By Dan Bergin – Source: SOHR, Caritas Syria
Courtesy: Independent Catholic News – http://www.indcatholicnews.com
Concerns are growing for the safely of about 250 people, mainly Christians, who were kidnapped by IS/Daesh from the village of Quaryatayn on 5 August.
The village occupies a strategic position near a road connecting Palmyra to the Qalamoun Mountains, along the border with Lebanon.
Jihadist forces had been sweeping through the region for weeks, claiming one village after another. Al Quaryatayn fell overnight after heavy fighting between IS and the Syrian army.
There were several suicide bombing attacks on military checkpoints.
According to the UK-based Syrian Observatory for Human Rights (SOHR), some people were taken from inside a church. It said IS was hunting down a list of people it suspected of “collaborating with the Syrian government”.

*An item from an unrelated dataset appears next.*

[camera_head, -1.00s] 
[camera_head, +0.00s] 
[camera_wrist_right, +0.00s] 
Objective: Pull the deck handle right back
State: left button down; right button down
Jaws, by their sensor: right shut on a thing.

A local Christian militia said it believed the captives were taken away to a mountain, but their fate since then is unclear.
Christians in Quaryatay have been living in fear of IS since May this year, when Fr Jacques Mourad, the Syrian-Catholic priest responsible for Mar Elian convent was kidnapped.
A friend of Fr Jacques, Fr Iyad Ghanem, coordinator of the Caritas office in Homs, said “On the morning of his abduction, he sent a message to all his friends, expressing his concerns about the advance of ISIS in the region and especially approaching his village Quaryatayn”.
After Fr Jacques’ kidnapping, many Christian families fled the village, but more also arrived, fleeing from the fighting in Aleppo province to the north.
Metropolitan Mar Selwanos Boutros Al-Ne’meh, the Syriac Orthodox bishop of Homs, has urged for people to speak out in hope of releasing these families.
Last Tuesday, 11 August, Fr Iyad said there had been some good news.
IS forces allowed the kidnapped people to call their relatives to reassure them that they are still alive.
He said, “This gave the families of Quaryatayn in Homs a little bit of hope and relief, and gave me personally some hope to hear something new about my dear friend Jacques.”
But since then there has been no contact with the hostages.